Exercise task:
Please quote exactly the lines below from the line containing "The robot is" to the line containing "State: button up", both lines included, and nothing else.

Dataset content:

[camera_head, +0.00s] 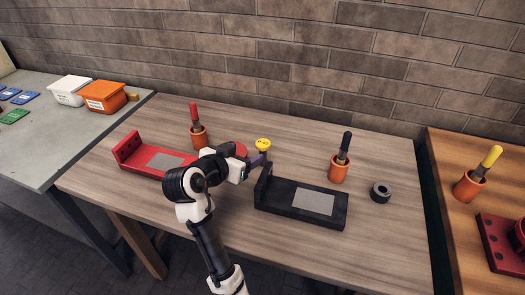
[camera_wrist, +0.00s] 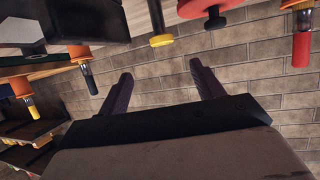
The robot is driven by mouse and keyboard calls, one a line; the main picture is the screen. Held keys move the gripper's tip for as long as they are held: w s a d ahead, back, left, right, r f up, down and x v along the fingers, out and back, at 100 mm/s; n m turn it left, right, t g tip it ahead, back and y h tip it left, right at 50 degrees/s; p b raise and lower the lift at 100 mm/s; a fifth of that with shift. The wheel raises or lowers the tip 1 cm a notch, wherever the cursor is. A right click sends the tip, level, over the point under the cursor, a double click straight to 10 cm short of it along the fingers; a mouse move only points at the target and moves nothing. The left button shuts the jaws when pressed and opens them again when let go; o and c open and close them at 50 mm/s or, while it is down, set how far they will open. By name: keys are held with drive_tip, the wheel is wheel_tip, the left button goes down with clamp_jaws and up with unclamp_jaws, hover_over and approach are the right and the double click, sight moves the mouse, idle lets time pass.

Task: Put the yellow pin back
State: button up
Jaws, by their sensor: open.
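The yellow pin (camera_head: 263,143) shows as a round yellow head on the middle table, just beyond my gripper (camera_head: 258,161). In the wrist view, which looks upside down, the yellow pin (camera_wrist: 161,40) stands on a dark stem from the table. It lies ahead of my gripper (camera_wrist: 162,86), roughly in line with the gap between the fingers and apart from them. The fingers are spread with nothing between them. A red disc-topped piece (camera_wrist: 215,24) stands beside the pin; in the head view my wrist partly covers it. The pin's foot is hidden in the head view.
A black block (camera_head: 328,219) and a red block (camera_head: 128,147) with grey pads flank my gripper. Orange cups hold red (camera_head: 194,111), black (camera_head: 346,144) and yellow (camera_head: 492,156) handled tools. A dark ring (camera_head: 380,192) lies right. A red fixture (camera_head: 500,245) sits on the right table.

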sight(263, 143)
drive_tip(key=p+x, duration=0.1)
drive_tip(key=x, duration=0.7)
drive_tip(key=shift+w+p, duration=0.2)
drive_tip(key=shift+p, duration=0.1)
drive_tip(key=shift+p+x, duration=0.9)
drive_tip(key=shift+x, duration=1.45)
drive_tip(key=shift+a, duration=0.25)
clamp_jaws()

Solution:
The robot is driven by mouse and keyboard calls, one a line; the main picture is the screen. Held keys move the gripper's tip for as long as they are held: w s a d ahead, back, left, right, r f up, down and x v along the fingers, out and back, at 100 mm/s; n m turn it left, right, t g tip it ahead, back and y h tip it left, right at 50 degrees/s; p b raise and lower the lift at 100 mm/s; a fifth of that with shift. The wheel raises or lowers the tip 1 cm a notch, wherever the cursor is. A right click sends the tip, level, over the point under the cursor, a double click straight to 10 cm short of it along the fingers; a mouse move only points at the target and moves nothing. The left button shuts the jaws when pressed and opens them again when let go; o and c open and close them at 50 mm/s or, while it is down, set how far they will open. By name: keys are held with drive_tip, the wheel is wheel_tip, the left button goes down with clamp_jaws and up with unclamp_jaws, hover_over and approach are the right and the double click, sight moves the mouse, idle lets time pass.

Task: Put the yellow pin back
State: button up

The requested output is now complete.